Recorded data =>
☆ ☆ ☆ ☆ ☆ ☆ ☆

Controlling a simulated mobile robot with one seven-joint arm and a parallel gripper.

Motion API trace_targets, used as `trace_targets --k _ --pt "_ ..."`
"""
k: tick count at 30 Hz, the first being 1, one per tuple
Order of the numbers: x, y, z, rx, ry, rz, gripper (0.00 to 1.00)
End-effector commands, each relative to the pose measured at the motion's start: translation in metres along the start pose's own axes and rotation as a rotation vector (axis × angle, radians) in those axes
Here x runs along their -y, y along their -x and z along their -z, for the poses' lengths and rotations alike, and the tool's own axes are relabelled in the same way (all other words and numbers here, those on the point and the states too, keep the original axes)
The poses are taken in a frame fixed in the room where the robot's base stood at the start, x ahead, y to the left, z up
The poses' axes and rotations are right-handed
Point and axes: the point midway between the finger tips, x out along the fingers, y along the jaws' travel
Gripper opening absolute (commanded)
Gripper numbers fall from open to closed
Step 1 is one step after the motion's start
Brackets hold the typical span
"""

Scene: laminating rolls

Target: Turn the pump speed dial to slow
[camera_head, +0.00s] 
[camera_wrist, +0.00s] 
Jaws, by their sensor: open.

☆ ☆ ☆ ☆ ☆ ☆ ☆

The problem => Quote exactly and only the lines from the one holding "Target: Turn the pump speed dial to slow" through the end of the data.

Right answer =>
Target: Turn the pump speed dial to slow
[camera_head, +0.00s] 
[camera_wrist, +0.00s] 
Jaws, by their sensor: open.

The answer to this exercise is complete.